Néanmoins, Noticias continua à paraître, car les séquestrés trouvèrent le moyen de produire de l’information par l’intermédiaire d’internet et le journal fut imprimé à Tuxtepec, à plus de 200 kilomètres d’Oaxaca. Quand la police de Ruiz Ortiz se mit à intercepter les camionnettes qui le transportait, son propriétaire, Ericel Gomez, loua un avion de tourisme pour que les vendeurs le récupèrent directement à l’aéroport, avec l’aide du syndicat des enseignants. Le conflit se poursuivit, le tirage baissa considérablement, mais finalement Noticias parvint à survivre au harcèlement. Il radicalisa sa ligne éditoriale et devint le journal le plus vendu localement. URO essuyait ainsi sa première défaite.

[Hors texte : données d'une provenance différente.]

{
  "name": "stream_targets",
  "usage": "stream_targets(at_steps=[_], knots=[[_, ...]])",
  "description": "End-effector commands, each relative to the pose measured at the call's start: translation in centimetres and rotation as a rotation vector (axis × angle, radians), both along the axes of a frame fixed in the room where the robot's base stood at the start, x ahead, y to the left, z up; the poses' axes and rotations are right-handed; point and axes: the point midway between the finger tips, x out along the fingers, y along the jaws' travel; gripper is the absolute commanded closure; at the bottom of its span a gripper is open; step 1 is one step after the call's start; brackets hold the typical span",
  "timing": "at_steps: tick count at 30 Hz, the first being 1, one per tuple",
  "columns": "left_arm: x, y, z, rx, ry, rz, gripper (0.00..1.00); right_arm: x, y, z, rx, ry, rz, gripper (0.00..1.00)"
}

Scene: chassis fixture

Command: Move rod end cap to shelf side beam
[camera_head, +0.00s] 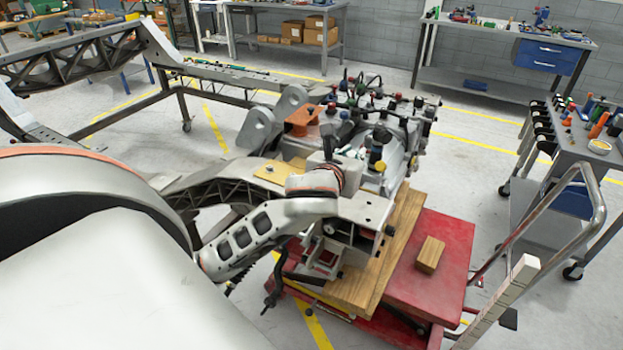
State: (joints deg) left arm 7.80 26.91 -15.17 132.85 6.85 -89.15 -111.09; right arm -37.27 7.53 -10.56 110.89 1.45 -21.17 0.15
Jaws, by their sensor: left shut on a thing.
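My left arm comes in from the left, and its wrist is bent over the grey chassis beam (365,207). My left gripper (328,147) is a small dark shape above the beam, beside the cluster of caps and fittings. It is shut on a small thing, mostly hidden by the fingers and wrist; I cannot tell its shape or whether it is the rod end cap. I cannot single out the rod end cap. My right gripper is not in view.
An orange bracket (301,121) and a yellow plate (281,172) lie close to the gripper. A red lift cart (455,250) bears wooden planks and a wood block (429,254). A grey trolley (575,152) with bottles stands at the right. Floor between is clear.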

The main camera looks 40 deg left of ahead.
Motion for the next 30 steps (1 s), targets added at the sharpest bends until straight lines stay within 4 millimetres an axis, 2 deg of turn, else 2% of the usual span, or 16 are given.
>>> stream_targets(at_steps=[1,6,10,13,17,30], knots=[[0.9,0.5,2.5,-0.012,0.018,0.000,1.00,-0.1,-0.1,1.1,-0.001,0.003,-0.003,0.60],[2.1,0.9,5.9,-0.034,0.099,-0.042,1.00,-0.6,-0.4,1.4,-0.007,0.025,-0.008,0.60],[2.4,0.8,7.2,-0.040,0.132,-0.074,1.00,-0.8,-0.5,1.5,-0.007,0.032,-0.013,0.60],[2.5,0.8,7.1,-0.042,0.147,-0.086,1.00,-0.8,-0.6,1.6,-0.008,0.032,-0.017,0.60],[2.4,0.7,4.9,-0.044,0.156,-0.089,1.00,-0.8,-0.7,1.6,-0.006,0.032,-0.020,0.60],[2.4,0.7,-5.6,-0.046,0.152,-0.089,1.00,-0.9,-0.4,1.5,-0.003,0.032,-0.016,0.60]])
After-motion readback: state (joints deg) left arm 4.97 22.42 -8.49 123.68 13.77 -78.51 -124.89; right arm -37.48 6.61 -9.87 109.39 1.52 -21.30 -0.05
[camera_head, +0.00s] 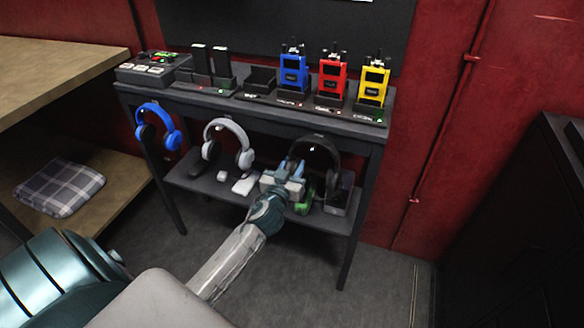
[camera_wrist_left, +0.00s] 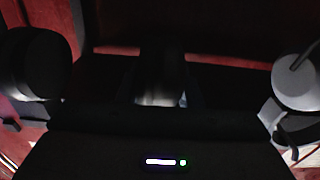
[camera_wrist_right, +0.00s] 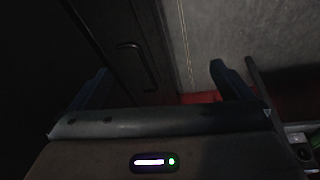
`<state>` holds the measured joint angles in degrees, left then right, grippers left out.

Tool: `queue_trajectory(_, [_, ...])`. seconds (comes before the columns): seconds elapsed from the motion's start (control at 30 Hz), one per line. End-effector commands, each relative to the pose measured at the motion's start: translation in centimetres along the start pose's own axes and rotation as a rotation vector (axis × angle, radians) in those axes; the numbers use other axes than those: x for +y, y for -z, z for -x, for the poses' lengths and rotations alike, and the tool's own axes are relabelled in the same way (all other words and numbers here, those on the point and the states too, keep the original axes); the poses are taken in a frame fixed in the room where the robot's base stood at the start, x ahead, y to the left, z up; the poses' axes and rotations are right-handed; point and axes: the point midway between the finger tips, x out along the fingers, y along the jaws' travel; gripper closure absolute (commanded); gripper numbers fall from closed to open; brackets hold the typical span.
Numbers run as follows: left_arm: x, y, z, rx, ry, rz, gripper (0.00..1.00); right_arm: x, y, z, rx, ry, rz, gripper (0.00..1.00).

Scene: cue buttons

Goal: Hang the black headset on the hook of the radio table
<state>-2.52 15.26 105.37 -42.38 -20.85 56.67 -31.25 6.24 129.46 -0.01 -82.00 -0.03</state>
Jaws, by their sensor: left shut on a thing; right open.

Un autre événement caractéristique est l’agression contre Santiago Xanica, une communauté indigène zapotèque dans la Sierra Sur qui depuis des années luttait pour le respect de ses droits collectifs. En décembre 2004, à peu de jours de l’entrée en fonction de URO, l’armée commença à patrouiller dans la localité et le 15 janvier 2005 la police préventive de l’État ouvrit un feu croisé contre 80 indigènes installés près du panthéon municipal. Dans l’action fut gravement blessé Abraham Ramirez Vazquez, dirigeant du Comité pour la Défense des Droits Indigènes (CODEDI). Puisque dans le temps des assassins les victimes sont toujours coupables, le combattant social a été détenu sans charges et jusqu’à aujourd’hui se trouve détenu dans la prison de Pochutla. [7]

Un peu après URO se lança dans une coûteuse et écologiquement nocive restructuration du zócalo (place principale, Ndt) de Oaxaca qui lui attira l’antipathie de la classe moyenne locale, mais lui permit de distribuer une énorme quantité d’argent à ses proches.

Jusqu’à fin mai 2006, il y avait à Oaxaca environ soixante-dix prisonniers politiques. Pas satisfait, le gouverneur ouvrit le feu contre la Section 22 du Syndicat National des Travailleurs de l’Éducation qui compte 70.000 adhérents et une large tradition de luttes indépendantes.

Depuis des années, à l’approche du jour de l’enseignant (15 mai), les enseignants installent un « plantón » (camp permanent de manifestation) dans le centre de la ville pour exposer leurs revendications. Les citoyens se plaignaient, râlaient mais leur marchandaient rarement leur sympathie. Catalyseurs de la conscience sociale, dévoués à leur travail et connaissant en profondeur la réalité locale, les enseignants sont très respectés localement.

À cette occasion, ils demandaient l’homologation de leur maigre salaire aux normes nationales, une revendication qui implique aussi les autorités fédérales. Au printemps 2006, cependant, se fermèrent toutes les portes de la négociation. URO lança des menaces tentant de manipuler une des fractions du mouvement contre l’autre pendant que le gouvernement fédéral paniste fit la sourde oreille sur le sujet en pensant asséner un coup certain au PRI.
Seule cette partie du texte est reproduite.